Dataset excerpt:

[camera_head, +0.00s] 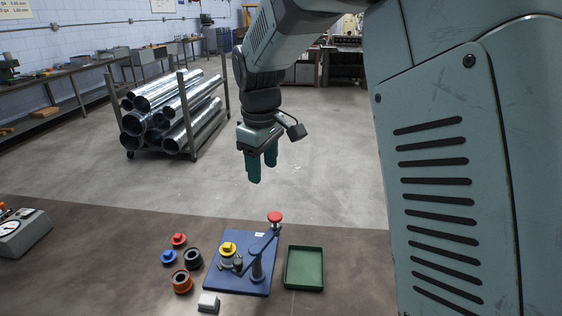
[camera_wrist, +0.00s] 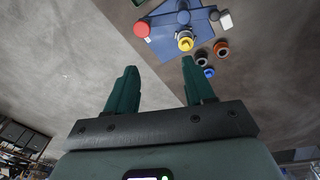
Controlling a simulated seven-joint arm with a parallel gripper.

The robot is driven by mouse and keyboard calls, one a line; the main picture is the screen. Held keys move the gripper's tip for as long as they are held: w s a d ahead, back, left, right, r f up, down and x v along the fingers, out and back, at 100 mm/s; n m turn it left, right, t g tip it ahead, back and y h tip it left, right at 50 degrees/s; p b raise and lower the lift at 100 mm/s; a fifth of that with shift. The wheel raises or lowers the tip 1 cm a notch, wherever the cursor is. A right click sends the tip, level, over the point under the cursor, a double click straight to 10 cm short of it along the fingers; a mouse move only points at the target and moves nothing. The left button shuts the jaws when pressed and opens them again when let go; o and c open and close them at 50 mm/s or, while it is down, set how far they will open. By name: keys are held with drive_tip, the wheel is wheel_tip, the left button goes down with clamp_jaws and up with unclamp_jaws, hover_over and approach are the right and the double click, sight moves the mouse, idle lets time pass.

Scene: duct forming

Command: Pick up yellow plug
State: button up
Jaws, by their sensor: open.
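The yellow plug (camera_head: 228,248) sits in a pale ring-shaped holder on the left part of a blue base plate (camera_head: 225,284). In the wrist view the yellow plug (camera_wrist: 185,42) shows beyond the fingertips, on the blue plate (camera_wrist: 165,34). My gripper (camera_head: 262,178) hangs in the air above and behind the bench, well apart from the plug, fingers pointing down. In the wrist view my gripper (camera_wrist: 158,75) has its two green fingers spread apart with nothing between them.
A lever press with a red knob (camera_head: 275,217) stands on the plate, right of the plug. A green tray (camera_head: 305,288) lies to the right. A red plug (camera_head: 179,240), a blue plug (camera_head: 168,257), a black ring (camera_head: 193,259), an orange ring (camera_head: 181,282) and a white block (camera_head: 208,303) surround the plate's left side.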

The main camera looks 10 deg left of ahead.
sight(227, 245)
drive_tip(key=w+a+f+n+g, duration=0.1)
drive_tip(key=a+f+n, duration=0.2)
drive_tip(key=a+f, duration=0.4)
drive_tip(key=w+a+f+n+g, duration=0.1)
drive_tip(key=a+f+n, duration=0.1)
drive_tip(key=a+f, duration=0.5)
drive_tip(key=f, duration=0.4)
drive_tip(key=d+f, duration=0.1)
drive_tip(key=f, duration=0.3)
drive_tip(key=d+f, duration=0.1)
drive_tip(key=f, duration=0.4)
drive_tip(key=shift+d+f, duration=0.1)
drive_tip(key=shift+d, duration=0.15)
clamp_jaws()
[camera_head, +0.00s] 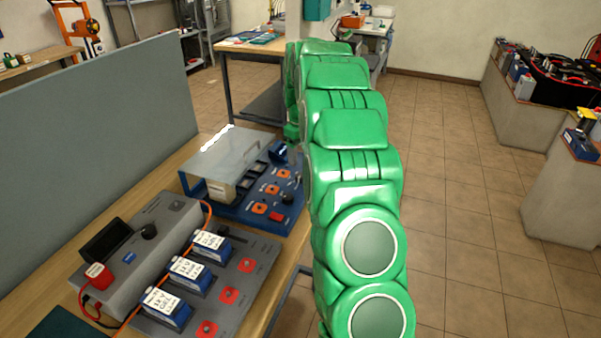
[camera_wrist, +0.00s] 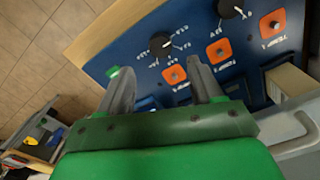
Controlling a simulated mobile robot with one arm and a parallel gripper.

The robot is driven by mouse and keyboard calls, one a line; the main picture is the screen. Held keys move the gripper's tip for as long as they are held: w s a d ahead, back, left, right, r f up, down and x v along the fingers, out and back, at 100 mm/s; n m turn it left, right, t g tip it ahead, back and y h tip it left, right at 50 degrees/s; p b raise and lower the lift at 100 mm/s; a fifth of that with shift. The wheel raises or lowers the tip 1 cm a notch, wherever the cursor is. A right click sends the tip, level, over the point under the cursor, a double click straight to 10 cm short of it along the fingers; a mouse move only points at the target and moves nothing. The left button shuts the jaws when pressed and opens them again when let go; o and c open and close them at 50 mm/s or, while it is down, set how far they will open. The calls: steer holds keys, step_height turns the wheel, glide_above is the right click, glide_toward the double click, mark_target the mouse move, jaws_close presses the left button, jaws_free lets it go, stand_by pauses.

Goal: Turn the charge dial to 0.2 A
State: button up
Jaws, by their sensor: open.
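A blue panel (camera_wrist: 195,50) lies tilted and upside down in the wrist view. It carries a black dial (camera_wrist: 161,43) ringed by small white marks, and a second black dial (camera_wrist: 231,8) with marks and an "A" beside it. The small numbers are too blurred to read, so I cannot tell either setting. My gripper (camera_wrist: 159,66) is open and empty, its two grey fingers apart over the panel, just short of the first dial. In the head view the blue unit (camera_head: 250,211) has a black knob (camera_head: 288,200); my green arm hides part of that side.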

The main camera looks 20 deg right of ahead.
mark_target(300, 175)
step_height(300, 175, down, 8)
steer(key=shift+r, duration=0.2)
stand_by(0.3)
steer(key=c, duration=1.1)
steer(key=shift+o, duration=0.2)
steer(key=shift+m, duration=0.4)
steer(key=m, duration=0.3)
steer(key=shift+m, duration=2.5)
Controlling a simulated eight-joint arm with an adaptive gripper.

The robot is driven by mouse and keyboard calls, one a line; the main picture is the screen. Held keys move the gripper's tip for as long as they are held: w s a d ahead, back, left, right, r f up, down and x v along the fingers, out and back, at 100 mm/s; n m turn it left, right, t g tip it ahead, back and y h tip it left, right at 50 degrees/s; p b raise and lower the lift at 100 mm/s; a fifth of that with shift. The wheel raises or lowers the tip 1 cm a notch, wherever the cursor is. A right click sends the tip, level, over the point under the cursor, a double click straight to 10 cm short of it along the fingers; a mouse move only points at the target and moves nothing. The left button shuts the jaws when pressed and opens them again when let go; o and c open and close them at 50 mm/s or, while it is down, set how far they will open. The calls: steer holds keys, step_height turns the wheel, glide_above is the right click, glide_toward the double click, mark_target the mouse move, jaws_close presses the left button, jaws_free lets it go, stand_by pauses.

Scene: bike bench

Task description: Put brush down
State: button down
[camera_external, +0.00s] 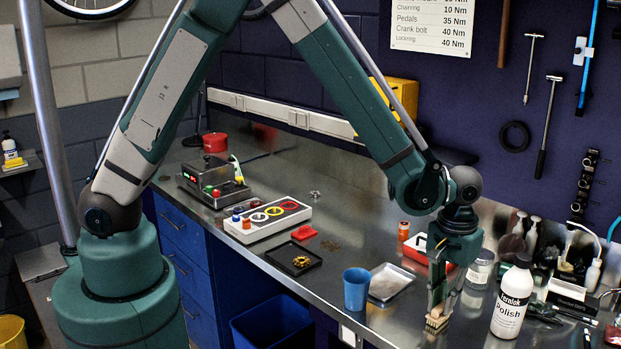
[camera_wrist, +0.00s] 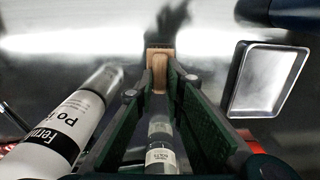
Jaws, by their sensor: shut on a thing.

● **PROBLEM REQUIREMENTS**
Copy all lines from the entries that contain the word "joint".

● **FINAL RESULT**
Controlling a simulated seven-joint arm with a parallel gripper.
Controlling a simulated eight-joint arm with an adaptive gripper.

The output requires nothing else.